┏━━
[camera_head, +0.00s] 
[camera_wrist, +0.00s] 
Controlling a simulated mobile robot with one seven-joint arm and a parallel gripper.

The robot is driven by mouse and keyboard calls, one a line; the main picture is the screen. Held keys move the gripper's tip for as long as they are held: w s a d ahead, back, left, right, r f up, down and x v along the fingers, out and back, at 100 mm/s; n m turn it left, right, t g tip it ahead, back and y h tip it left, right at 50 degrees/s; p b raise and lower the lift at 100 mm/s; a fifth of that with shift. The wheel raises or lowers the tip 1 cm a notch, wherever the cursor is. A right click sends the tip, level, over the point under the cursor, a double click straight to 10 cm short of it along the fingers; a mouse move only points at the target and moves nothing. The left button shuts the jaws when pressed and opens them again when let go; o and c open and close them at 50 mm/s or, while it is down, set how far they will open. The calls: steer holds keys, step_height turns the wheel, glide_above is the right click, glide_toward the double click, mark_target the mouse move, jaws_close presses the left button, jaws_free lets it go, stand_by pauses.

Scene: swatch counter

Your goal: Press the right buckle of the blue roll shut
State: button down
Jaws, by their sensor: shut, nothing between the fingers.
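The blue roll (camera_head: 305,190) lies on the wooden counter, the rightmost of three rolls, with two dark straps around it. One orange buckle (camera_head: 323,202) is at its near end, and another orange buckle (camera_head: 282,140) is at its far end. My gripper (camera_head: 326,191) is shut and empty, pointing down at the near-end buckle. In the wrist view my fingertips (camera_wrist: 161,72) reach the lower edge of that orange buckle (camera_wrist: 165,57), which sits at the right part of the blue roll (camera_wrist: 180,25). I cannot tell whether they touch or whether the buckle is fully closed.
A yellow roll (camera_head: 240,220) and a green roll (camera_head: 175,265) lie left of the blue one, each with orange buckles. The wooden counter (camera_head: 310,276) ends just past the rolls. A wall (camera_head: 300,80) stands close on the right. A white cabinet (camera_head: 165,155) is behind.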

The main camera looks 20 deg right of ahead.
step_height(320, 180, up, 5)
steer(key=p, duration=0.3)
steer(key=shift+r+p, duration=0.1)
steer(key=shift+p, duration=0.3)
┗━━
[Your goal] Please print exactly, and only, the lines from the line with "Scene: swatch counter" to the line with "State: button down", both included.

[Solved exercise]
Scene: swatch counter

Your goal: Press the right buckle of the blue roll shut
State: button down

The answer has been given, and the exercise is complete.